It's Saturday Morning in da 'hood, and the question of the day is: Where on TV can you see Black superheroes, Black super-Fro's, Black princes with bling, Black boys taking public transportation, and cute little Black girls with pigtails tied with bright red ribbons? If you said Fat Albert, look in the mirror and go "BAAAAAANT!!! WRONG!"
You can see all this, and more, on Schoolhouse Rock.
Schoolhouse Rock was a staple of our Saturday morning TV viewing, if only because it was a lot more fun to watch than In The News. ABC's animated series taught math, science, grammar and history in 3 minute musical interludes, and no, Black History wasn't included. But Black people sure were. There's a difference between being multi-culti and being ghetto. Schoolhouse Rock was ghetto.
I would be a liar if I said Schoolhouse Rock didn't save my ass on at least one occasion at school. In 5th grade, we had to write the preamble to the Constitution as part of a history test. Luckily for me, I had seen a million times the Schoolhouse Rock cartoon on the Preamble where, somehow, they managed to not only sing a law document but to make it catchy as well. Let's see Patti Labelle try that. ("Gichy-Gichy-ya-ya-da-da! Preamble Constitution! Vous le vous cocher avec moi!" I would have failed my ass off.) I sat there, singing the Preamble song over and over in my head until I'd gotten it all down. I recall the teacher asking me if I were praying because my lips were moving. I said yes, because I thought using Schoolhouse Rock constituted cheating.
But I digress. Where was I? Oh yes: Schoolhouse Rock was ghetto.
Let's start with my favorite Grammar Rock cartoon as a kid. Most people like Conjunction Junction, with its drunk-sounding conductor "hooking up words and phrases and clauses." I was never a big fan of that one. I preferred the one about verbs, presumably because the lyrics sounded dirty. "I get my THANNNG in action!" the male voice in the song tells us, followed by an all-girl chorus screaming "VERB! THAT'S WHAT'S HAPPENIN'!" We meet our young protagonist, a boy buying a ticket to a movie called VERB. He stands on line at the ghetto theater, gets a ticket, pays a quarter for popcorn, and steals some kid's seat just in time for the movie to start. And from the looks of things, it's a Wesley Snipes picture.
As the cartoon progresses, we see VERB save the day using past, present, and future tense. He flies through the air, plays baseball, saves our protagonist from falling out of the sky, and shows us what a baadassss macho grammatical term he is. Look at the man's chest hair, for God's sake. And he had a cape years before Lando Calrissian. Along the way, Wesley shoots for that Oscar:
I'm sure I'm giving the Schoolhouse Rock folks a little too much credit here, but it's subversive as hell that the Black superhero is spouting the one verb we're not supposed to know how to conjugate.

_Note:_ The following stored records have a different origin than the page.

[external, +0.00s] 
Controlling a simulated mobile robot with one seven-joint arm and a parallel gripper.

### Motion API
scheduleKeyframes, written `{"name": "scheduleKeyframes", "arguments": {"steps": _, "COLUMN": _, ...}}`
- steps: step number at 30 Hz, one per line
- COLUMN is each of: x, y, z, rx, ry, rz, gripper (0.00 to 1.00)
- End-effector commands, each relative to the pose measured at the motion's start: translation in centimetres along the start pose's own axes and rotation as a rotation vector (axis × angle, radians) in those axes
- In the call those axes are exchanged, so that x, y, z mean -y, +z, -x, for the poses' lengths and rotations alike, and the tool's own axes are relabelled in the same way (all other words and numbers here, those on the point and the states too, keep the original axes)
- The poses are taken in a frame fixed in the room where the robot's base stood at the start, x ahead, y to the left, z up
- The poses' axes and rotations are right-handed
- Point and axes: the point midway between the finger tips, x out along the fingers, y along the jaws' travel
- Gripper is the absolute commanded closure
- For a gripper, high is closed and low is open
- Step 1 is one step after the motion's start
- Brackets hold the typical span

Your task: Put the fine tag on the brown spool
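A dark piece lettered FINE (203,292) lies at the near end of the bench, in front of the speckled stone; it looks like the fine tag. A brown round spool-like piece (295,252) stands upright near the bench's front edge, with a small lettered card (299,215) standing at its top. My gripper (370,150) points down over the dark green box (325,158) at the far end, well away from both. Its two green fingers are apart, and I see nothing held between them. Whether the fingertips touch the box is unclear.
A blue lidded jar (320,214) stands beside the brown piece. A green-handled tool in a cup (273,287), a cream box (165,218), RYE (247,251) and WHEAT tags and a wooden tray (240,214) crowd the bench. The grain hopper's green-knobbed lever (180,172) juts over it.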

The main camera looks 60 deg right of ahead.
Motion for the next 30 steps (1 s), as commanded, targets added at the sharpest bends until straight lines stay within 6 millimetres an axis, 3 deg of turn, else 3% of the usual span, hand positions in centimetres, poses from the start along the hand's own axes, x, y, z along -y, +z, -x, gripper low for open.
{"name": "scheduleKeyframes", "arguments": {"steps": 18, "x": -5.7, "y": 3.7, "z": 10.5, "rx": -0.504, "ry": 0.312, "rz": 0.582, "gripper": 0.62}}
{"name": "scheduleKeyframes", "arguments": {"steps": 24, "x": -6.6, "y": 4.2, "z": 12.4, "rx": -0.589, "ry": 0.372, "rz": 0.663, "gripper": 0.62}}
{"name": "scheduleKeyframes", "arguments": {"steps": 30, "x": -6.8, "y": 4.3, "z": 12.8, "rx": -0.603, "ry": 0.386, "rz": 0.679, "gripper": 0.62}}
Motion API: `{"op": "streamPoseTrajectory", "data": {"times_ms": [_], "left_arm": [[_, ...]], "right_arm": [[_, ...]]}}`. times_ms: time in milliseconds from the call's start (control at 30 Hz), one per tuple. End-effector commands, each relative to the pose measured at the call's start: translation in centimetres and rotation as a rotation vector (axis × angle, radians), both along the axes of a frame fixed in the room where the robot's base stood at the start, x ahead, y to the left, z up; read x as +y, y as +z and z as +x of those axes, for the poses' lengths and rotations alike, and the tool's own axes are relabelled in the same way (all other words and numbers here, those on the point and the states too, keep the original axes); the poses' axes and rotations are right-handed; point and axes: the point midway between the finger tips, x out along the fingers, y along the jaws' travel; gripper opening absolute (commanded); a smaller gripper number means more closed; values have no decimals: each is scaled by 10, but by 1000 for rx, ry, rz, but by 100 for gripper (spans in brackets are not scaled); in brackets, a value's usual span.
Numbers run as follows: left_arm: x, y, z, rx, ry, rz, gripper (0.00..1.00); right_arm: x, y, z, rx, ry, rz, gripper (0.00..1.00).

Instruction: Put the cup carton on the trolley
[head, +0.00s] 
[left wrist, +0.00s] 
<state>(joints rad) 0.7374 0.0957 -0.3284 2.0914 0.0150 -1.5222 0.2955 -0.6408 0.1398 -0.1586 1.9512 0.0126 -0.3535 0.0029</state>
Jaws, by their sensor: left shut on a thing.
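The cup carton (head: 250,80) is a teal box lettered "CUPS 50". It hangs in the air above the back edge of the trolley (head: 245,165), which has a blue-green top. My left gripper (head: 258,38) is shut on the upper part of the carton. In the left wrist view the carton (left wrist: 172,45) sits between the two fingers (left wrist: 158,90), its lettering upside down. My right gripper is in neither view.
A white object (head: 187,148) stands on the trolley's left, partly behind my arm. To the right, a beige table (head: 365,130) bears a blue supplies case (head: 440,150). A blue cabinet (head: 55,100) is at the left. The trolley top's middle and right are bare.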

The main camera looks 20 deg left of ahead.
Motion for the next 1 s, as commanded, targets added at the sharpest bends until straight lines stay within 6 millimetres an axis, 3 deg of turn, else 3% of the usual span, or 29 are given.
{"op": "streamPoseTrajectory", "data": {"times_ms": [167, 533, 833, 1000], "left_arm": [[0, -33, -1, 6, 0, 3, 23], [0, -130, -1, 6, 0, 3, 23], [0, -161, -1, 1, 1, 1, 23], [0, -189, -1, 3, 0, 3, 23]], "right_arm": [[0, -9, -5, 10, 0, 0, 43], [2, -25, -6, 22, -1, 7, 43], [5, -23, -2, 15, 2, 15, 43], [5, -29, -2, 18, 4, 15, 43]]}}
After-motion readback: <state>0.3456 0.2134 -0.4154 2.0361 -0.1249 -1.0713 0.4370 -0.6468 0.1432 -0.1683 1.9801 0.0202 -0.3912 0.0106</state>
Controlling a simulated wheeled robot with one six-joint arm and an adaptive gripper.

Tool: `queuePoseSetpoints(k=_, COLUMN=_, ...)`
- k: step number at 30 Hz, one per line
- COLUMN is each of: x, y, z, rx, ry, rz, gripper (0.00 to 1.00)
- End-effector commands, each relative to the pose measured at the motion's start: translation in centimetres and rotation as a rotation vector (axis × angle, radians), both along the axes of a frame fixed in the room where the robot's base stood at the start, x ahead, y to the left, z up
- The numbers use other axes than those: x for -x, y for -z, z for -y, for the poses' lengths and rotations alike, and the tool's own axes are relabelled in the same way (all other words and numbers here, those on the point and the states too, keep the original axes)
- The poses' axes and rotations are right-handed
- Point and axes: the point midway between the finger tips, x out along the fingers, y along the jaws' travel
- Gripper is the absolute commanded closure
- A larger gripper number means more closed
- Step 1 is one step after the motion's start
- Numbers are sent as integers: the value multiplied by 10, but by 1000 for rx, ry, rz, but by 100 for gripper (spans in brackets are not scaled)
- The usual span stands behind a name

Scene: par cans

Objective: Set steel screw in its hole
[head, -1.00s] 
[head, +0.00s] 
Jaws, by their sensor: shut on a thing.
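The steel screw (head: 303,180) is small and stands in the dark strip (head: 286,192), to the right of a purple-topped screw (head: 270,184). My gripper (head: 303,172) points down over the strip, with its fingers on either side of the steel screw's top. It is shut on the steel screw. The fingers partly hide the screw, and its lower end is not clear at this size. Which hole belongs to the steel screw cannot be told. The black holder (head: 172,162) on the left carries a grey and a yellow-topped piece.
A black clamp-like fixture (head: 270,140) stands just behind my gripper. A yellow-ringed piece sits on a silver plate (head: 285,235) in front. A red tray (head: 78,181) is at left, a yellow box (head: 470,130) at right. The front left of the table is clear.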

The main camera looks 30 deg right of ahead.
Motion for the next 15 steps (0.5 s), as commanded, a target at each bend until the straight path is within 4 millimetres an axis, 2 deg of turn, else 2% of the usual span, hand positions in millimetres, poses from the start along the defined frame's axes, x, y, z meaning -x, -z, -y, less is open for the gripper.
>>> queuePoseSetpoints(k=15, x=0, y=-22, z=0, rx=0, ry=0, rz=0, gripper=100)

After VERB saves the day and teaches us all about his power, the movie-going little boy runs home to the comforting arms of his Black Mama.
All this is set to what sounds like Blaxploitation music. Take out the words, and you could set a Cadillac chase scene to it.
Over on the Multiplication Rock side, we meet a subway riding kid (you know he's taking the A train)
This kid appears in the I Got Six cartoon, which explains why he's taking six balloons into the subway. The cartoon ends before he gets jacked for them, but before it does, Schoolhouse Rock presents its strongest "I'm so hood" argument yet. As the singer goes through the six times tables, some of the things he uses to count with are rather interesting. If you counted the rings on the bruva's hands above, you're obsessive-compulsive. But you're right if you thought he was the 6 x 10 example. They use him a fair bit in the cartoon. He's a prince, and as his money picture earlier in this piece depicts, he is livin' large. He's also quite busy. Real busy.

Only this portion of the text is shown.